## Entries supplied
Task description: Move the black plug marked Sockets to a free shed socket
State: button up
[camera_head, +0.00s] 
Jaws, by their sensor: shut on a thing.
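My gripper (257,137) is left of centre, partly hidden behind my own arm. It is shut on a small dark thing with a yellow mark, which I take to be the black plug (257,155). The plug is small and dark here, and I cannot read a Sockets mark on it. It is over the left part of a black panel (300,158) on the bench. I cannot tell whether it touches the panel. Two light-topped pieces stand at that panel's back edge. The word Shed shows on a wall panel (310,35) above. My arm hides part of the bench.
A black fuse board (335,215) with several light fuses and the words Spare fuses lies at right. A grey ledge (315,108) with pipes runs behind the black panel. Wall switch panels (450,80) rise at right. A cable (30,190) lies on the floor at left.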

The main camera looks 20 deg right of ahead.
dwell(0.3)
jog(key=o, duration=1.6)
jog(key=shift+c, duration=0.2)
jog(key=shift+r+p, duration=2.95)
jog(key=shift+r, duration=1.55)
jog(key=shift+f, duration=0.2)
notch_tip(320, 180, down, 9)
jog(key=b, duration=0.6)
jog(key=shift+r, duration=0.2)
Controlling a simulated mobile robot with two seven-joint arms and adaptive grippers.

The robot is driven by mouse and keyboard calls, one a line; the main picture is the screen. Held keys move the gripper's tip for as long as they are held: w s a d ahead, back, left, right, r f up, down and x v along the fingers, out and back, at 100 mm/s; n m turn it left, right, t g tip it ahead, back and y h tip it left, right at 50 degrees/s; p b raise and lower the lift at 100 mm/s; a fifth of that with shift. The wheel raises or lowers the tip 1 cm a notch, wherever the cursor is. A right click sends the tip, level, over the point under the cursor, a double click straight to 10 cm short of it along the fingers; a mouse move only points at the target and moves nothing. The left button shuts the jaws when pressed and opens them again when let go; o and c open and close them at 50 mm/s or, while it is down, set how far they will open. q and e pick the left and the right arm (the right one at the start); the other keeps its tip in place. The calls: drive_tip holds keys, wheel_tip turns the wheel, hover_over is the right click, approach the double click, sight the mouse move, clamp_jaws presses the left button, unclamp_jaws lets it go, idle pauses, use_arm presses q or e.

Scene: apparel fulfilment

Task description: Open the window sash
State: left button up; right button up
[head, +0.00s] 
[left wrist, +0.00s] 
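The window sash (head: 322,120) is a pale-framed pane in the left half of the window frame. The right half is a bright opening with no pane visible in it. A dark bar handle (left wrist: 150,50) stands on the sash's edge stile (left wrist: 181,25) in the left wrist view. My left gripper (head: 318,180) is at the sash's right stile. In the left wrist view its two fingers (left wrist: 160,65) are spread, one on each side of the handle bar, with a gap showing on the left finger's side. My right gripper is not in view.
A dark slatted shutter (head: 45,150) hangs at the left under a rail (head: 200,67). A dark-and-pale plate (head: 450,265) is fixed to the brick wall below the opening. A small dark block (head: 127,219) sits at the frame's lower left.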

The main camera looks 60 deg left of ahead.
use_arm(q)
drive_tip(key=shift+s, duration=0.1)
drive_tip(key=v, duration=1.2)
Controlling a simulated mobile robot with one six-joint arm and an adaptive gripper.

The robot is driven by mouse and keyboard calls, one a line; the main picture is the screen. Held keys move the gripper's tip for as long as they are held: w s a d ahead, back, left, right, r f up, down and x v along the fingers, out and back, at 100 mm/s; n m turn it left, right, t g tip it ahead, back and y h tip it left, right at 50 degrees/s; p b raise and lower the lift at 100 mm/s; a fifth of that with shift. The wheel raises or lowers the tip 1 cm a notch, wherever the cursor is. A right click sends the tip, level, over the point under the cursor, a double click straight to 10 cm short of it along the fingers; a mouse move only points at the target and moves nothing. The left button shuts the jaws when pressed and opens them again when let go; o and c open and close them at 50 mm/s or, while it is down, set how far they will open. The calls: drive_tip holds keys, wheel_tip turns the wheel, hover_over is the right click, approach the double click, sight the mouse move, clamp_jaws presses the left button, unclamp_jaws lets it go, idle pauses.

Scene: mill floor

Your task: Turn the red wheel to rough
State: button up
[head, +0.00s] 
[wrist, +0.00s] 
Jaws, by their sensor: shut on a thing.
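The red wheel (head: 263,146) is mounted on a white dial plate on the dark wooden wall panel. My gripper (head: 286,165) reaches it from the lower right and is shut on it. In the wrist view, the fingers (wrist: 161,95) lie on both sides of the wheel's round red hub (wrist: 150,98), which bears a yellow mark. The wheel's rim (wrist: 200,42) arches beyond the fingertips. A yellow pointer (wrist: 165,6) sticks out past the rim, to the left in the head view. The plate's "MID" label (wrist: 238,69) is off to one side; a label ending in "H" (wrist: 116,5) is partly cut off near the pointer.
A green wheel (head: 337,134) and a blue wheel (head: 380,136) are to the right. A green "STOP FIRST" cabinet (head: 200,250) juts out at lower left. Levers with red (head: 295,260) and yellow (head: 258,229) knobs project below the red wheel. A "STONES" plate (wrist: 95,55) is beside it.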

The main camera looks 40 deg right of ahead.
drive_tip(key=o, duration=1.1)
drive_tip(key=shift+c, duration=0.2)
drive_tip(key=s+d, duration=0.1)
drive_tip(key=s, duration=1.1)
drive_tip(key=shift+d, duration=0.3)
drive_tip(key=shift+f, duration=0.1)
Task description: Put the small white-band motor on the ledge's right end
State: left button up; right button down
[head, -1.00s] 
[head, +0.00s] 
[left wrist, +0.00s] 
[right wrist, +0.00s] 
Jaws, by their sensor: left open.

## Task directions
Pull every line containing "click" out of the records.

## Exercise response
The robot is driven by mouse and keyboard calls, one a line; the main picture is the screen. Held keys move the gripper's tip for as long as they are held: w s a d ahead, back, left, right, r f up, down and x v along the fingers, out and back, at 100 mm/s; n m turn it left, right, t g tip it ahead, back and y h tip it left, right at 50 degrees/s; p b raise and lower the lift at 100 mm/s; a fifth of that with shift. The wheel raises or lowers the tip 1 cm a notch, wherever the cursor is. A right click sends the tip, level, over the point under the cursor, a double click straight to 10 cm short of it along the fingers; a mouse move only points at the target and moves nothing. The left button shuts the jaws when pressed and opens them again when let go; o and c open and close them at 50 mm/s or, while it is down, set how far they will open. q and e pick the left and the right arm (the right one at the start); the other keeps its tip in place. The calls: drive_tip holds keys, wheel_tip turns the wheel, hover_over is the right click, approach the double click, sight the mouse move, clamp_jaws presses the left button, unclamp_jaws lets it go, idle pauses, use_arm presses q or e.
The robot is driven by mouse and keyboard calls, one a line; the main picture is the screen. Held keys move the gripper's tip for as long as they are held: w s a d ahead, back, left, right, r f up, down and x v along the fingers, out and back, at 100 mm/s; n m turn it left, right, t g tip it ahead, back and y h tip it left, right at 50 degrees/s; p b raise and lower the lift at 100 mm/s; a fifth of that with shift. The wheel raises or lowers the tip 1 cm a notch, wherever the cursor is. A right click sends the tip, level, over the point under the cursor, a double click straight to 10 cm short of it along the fingers; a mouse move only points at the target and moves nothing. The left button shuts the jaws when pressed and opens them again when let go; o and c open and close them at 50 mm/s or, while it is down, set how far they will open. The calls: drive_tip holds keys, wheel_tip turns the wheel, hover_over is the right click, approach the double click, sight the mouse move, clamp_jaws presses the left button, unclamp_jaws lets it go, idle pauses.

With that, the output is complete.